- WHAT TO WORK ON
Single out the lines that include the word "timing". Copy them.

::: WORKING DATA

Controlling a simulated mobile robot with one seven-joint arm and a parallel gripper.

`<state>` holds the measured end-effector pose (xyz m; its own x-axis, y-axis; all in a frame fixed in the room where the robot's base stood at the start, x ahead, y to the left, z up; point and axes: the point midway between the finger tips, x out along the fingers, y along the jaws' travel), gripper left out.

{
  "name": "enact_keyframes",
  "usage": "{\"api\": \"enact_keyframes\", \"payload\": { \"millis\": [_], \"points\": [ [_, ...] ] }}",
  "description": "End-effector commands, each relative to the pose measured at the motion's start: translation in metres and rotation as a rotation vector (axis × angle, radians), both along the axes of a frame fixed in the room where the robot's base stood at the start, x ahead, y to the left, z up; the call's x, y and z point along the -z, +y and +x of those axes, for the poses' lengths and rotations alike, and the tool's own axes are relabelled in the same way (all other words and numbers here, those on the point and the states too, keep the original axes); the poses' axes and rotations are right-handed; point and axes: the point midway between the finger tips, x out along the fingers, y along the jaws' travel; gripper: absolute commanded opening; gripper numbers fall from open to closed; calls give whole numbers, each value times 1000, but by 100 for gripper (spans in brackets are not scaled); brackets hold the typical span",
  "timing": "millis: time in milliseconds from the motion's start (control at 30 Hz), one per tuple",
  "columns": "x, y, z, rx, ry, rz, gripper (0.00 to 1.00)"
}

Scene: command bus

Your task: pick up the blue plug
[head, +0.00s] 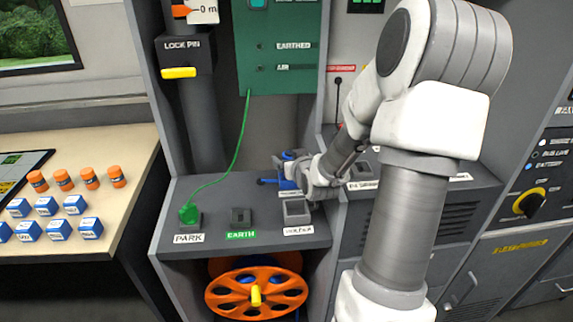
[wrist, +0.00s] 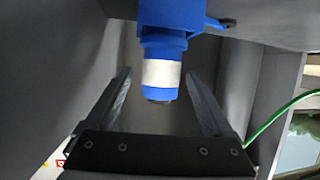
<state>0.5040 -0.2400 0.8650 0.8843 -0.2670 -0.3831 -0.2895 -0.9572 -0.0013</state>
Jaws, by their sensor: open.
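A blue plug (wrist: 164,45) with a white band and a dark end hangs into the wrist view from the top. A blue bracket-like piece shows beside it at the top. My gripper (wrist: 158,78) is open, with one dark finger on each side of the plug and a visible gap to it. Whether the plug lies fully between the fingertips in depth is unclear. In the head view, my gripper (head: 300,180) is over the back right of the grey shelf, beside blue parts (head: 289,156) that it partly hides.
A green plug (head: 188,213) with a green cable stands at the PARK label. The EARTH socket (head: 240,217) and another grey socket (head: 296,210) are on the shelf. An orange wheel (head: 256,295) is below. Orange cylinders (head: 90,178) and blue-white boxes (head: 45,206) are on the left desk.

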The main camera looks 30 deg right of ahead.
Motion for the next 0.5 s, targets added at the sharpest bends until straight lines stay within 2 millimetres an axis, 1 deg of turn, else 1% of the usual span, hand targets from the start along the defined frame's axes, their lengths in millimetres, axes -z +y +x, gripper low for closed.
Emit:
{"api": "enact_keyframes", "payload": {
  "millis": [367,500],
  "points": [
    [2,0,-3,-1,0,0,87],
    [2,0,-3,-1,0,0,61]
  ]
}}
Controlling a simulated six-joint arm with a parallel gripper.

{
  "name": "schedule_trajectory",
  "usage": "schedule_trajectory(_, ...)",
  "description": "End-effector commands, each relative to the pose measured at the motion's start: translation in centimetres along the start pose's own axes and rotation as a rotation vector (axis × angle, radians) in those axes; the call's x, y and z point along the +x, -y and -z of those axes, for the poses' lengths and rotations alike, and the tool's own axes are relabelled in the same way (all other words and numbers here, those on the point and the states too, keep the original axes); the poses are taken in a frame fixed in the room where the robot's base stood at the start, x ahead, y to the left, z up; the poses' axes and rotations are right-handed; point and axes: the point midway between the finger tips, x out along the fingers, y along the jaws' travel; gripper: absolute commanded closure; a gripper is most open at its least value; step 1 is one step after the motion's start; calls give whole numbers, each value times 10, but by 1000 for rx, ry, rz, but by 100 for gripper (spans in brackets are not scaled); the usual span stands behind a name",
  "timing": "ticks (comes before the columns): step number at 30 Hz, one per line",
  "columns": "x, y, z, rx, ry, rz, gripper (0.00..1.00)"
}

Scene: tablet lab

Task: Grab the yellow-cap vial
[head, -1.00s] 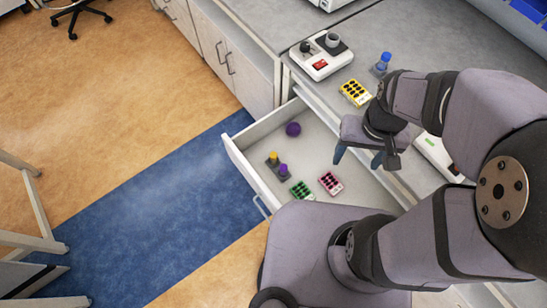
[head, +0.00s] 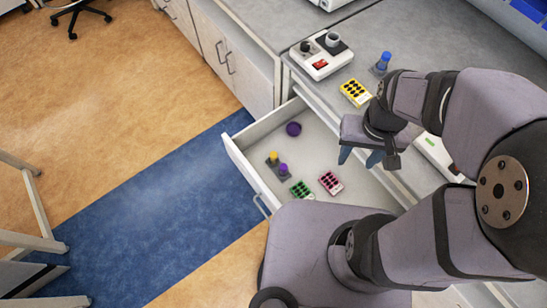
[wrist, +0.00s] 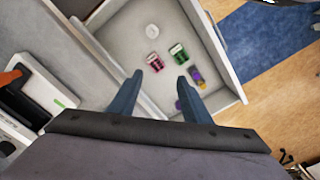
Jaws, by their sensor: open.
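The yellow-cap vial (head: 273,156) stands in a small dark holder inside the open drawer in the head view. A purple-cap vial (head: 283,169) stands right beside it in the same holder. My gripper (head: 359,157) is open and empty above the drawer, to the right of the vials and well apart from them. In the wrist view, my gripper (wrist: 160,78) has its two fingers spread over the drawer. The purple-cap vial (wrist: 196,73) shows just beyond the right finger there.
The drawer (head: 240,165) has raised walls. It also holds a purple round object (head: 293,129), a green rack (head: 301,190) and a pink rack (head: 331,182). On the counter are a yellow rack (head: 355,93), a blue-cap vial (head: 382,64) and a white device (head: 321,57).

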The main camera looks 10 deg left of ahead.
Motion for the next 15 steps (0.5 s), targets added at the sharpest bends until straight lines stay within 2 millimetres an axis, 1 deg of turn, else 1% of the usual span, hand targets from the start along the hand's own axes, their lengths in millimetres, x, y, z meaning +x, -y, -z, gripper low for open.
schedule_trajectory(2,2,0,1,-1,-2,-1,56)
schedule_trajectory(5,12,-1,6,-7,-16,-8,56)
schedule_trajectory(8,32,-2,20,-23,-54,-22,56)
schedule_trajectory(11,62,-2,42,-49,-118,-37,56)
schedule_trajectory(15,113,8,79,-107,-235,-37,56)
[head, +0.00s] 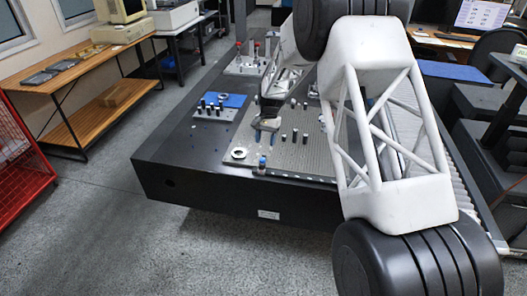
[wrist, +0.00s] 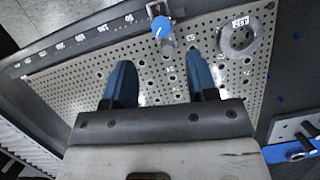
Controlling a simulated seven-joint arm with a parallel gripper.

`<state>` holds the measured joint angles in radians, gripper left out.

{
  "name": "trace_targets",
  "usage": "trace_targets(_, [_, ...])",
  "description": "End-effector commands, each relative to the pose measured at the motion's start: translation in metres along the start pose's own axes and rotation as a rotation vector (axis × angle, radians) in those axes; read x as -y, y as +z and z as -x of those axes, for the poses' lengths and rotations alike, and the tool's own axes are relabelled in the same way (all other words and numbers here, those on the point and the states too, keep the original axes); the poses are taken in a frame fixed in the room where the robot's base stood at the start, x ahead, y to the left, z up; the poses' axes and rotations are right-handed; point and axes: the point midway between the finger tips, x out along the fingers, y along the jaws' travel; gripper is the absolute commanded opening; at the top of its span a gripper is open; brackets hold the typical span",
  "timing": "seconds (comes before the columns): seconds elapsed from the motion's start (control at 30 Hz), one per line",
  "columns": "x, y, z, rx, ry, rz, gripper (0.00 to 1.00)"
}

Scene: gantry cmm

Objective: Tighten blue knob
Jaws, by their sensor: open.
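The blue knob (wrist: 161,27) is near the top middle of the wrist view, at the numbered edge of the perforated plate. In the head view the small blue knob (head: 262,161) is near the plate's front edge. My gripper (wrist: 159,64) is open, with two blue fingers apart and nothing between them. The knob lies beyond the fingertips, roughly in line with the gap, and they do not touch it. In the head view my gripper (head: 265,133) is over the plate, behind the knob.
The perforated plate (wrist: 85,75) lies on a dark table (head: 160,150). A metal ring (wrist: 226,44) lies right of the knob in the wrist view. Several dark posts stand on the plate and on a blue-backed plate (head: 234,101) to its left.

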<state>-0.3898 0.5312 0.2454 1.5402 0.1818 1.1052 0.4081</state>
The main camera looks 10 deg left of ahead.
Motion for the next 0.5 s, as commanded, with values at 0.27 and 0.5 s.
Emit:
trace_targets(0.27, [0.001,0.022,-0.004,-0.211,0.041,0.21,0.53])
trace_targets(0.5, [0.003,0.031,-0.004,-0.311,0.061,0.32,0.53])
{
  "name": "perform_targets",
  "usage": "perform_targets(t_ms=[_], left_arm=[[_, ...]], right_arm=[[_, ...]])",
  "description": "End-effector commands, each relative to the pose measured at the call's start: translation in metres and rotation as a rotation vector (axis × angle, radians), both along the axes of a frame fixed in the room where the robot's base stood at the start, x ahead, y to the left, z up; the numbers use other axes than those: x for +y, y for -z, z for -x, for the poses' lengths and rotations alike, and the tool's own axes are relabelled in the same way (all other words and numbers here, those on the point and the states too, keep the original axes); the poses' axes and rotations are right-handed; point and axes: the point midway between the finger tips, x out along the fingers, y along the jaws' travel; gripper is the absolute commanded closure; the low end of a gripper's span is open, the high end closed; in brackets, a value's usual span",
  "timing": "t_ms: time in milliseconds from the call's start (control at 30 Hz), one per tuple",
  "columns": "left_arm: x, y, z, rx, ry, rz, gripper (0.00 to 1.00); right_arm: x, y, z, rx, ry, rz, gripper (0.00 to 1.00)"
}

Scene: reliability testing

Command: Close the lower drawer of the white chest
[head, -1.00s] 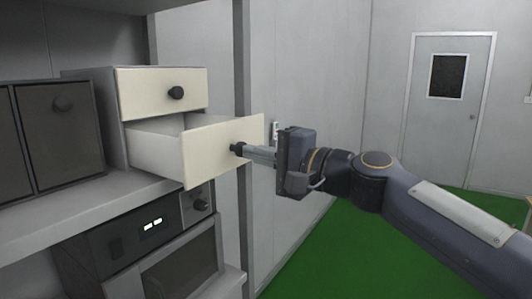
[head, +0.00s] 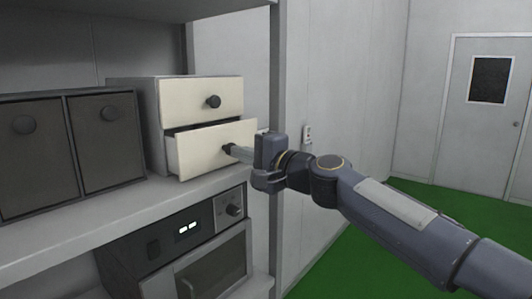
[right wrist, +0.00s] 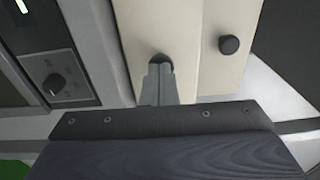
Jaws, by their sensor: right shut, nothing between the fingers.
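The white chest (head: 150,122) stands on a grey shelf, with cream drawer fronts and dark round knobs. Its upper drawer (head: 190,98) is shut. Its lower drawer (head: 195,156) is open a short way, with a dark gap above its front. My right gripper (head: 232,150) is shut, its fingertips at the lower drawer's knob. In the right wrist view the shut fingers (right wrist: 158,82) meet the lower drawer's knob (right wrist: 160,60), with nothing seen between them. The upper knob (right wrist: 229,45) is clear of the gripper. My left gripper is not in view.
Dark grey boxes (head: 105,135) with round knobs stand left of the chest on the shelf (head: 110,215). An oven (head: 215,265) is below the shelf. A grey upright post (head: 277,90) stands right of the chest. Green floor lies open at the right.

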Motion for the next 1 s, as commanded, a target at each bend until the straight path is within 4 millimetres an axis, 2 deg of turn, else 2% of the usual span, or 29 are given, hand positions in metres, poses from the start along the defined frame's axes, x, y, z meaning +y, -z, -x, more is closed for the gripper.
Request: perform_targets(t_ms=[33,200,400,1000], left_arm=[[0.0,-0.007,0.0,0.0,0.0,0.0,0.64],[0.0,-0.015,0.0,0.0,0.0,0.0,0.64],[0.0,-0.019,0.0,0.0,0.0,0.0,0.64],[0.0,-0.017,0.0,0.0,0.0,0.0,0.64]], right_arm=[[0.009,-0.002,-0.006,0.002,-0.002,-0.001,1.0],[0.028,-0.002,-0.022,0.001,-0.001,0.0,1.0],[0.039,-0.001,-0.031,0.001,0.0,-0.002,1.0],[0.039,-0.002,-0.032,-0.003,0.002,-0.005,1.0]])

::::::

- SOLUTION TO THE PROBLEM
  "timing": "millis: time in milliseconds from the motion's start (control at 30 Hz), one per tuple",
  "timing": "ticks (comes before the columns): step number at 30 Hz, one per line",
  "timing": "seconds (comes before the columns): seconds elapsed from the motion's start (control at 30 Hz), one per line",
  "timing": "t_ms: time in milliseconds from the call's start (control at 30 Hz), one per tuple",

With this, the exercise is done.